Dark places

Dark places August 14, 2007

Jane Mayer’s meticulously researched New Yorker report, “The Black Sites: A rare look inside the CIA’s secret interrogation program” sent me back to hilzoy’s earlier Obsidian Wings post on those Black Sites. Hilzoy’s conclusion provides a good introduction to Mayer’s longer report:

Whenever I write a post like this, someone pops up in comments to ask why I am so concerned about the fate of terrorists. In many cases, I don’t have to engage with this question: many of the people we have held and tortured are innocent. In the case of the program described in this report, however, I would assume that many, though not all, were terrorists. So it’s worth saying explicitly that this is not, for me, just about feeling badly for the people we have detained and abused. Sometimes I feel very badly for them, especially in the case of those who are, as best I can tell, completely innocent; but feeling badly for them is not essential. Because there’s another motivation at work, namely: concern for my country, and the desire that it be the best country it can be.
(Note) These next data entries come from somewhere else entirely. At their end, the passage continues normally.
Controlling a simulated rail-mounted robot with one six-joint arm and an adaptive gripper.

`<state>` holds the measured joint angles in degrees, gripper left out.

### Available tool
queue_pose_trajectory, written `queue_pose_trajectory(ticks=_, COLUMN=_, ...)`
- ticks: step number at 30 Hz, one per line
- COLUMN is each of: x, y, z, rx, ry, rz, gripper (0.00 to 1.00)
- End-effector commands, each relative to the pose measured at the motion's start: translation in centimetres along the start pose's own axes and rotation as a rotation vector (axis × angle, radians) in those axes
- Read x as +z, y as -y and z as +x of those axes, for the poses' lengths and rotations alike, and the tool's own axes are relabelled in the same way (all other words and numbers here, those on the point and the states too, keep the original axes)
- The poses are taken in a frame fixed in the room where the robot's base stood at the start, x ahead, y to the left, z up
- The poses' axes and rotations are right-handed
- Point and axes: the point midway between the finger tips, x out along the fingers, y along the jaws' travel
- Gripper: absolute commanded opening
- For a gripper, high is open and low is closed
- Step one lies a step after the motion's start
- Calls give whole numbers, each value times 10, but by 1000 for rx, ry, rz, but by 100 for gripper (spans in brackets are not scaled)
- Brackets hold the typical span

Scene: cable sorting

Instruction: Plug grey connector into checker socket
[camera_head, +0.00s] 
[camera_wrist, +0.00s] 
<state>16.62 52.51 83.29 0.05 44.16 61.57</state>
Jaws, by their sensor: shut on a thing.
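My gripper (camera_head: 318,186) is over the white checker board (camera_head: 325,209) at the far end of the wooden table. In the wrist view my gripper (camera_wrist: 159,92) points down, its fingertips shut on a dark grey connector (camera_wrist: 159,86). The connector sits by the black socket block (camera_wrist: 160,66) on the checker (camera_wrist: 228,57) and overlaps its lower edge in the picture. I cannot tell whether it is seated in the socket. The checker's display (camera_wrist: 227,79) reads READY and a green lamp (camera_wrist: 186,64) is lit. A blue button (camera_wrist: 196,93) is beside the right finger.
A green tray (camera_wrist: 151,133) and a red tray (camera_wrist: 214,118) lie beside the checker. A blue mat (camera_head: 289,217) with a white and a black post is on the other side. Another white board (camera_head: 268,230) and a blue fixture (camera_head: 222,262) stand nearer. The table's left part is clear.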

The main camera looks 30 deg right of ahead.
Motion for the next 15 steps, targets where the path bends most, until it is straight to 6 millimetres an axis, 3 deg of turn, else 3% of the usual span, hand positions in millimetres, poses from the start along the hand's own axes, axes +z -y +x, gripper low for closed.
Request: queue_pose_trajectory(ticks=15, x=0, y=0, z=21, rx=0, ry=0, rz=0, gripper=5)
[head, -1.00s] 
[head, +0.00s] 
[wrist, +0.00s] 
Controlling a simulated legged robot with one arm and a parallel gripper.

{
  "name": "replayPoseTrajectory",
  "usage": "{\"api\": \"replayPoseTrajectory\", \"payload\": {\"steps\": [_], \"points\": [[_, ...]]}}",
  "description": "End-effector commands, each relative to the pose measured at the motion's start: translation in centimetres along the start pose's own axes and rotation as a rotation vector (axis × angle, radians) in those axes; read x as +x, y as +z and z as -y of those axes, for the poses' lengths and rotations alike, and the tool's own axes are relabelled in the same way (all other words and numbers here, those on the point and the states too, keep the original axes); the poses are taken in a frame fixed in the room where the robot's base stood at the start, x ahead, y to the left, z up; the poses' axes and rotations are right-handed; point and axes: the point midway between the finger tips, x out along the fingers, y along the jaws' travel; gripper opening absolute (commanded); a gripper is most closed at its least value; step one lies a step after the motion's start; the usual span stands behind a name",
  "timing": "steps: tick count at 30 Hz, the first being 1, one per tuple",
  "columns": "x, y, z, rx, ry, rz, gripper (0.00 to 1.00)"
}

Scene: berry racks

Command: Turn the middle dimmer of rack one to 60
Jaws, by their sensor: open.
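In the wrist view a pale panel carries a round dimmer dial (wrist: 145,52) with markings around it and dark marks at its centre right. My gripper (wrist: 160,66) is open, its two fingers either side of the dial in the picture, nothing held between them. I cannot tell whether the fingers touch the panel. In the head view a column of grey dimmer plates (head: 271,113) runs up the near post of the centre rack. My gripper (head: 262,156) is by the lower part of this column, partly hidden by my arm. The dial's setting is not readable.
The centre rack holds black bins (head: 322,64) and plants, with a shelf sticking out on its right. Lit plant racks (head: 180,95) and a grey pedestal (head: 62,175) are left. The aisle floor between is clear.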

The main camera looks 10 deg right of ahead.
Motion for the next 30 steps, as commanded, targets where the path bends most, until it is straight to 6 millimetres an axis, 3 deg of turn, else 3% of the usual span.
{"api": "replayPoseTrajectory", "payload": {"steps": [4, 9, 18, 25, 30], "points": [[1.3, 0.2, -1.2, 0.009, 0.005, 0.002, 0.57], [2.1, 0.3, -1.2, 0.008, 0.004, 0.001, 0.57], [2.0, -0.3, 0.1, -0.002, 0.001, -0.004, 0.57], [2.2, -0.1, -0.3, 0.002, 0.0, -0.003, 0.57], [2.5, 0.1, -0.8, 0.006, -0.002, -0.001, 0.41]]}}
There are some things we, as individuals, should not do to other people. Often, we will also sympathize with those people, and that sympathy might prevent us from, say, torturing or raping them. Sometimes we feel no sympathy, however — the other person might be a person only a saint could sympathize with, like Jeffrey Dahmer. If our only reason for not torturing or raping people was sympathy, then when faced with such a person, we might have no reason not to do whatever we liked to him or her. But sympathy is not our only reason for not torturing and raping people. There’s also self-respect: the thought that whatever someone else might choose to be like, and even if that person has chosen to be Jeffrey Dahmer, there are certain things that I will not choose to do, because I do not want to be the sort of person who does them. …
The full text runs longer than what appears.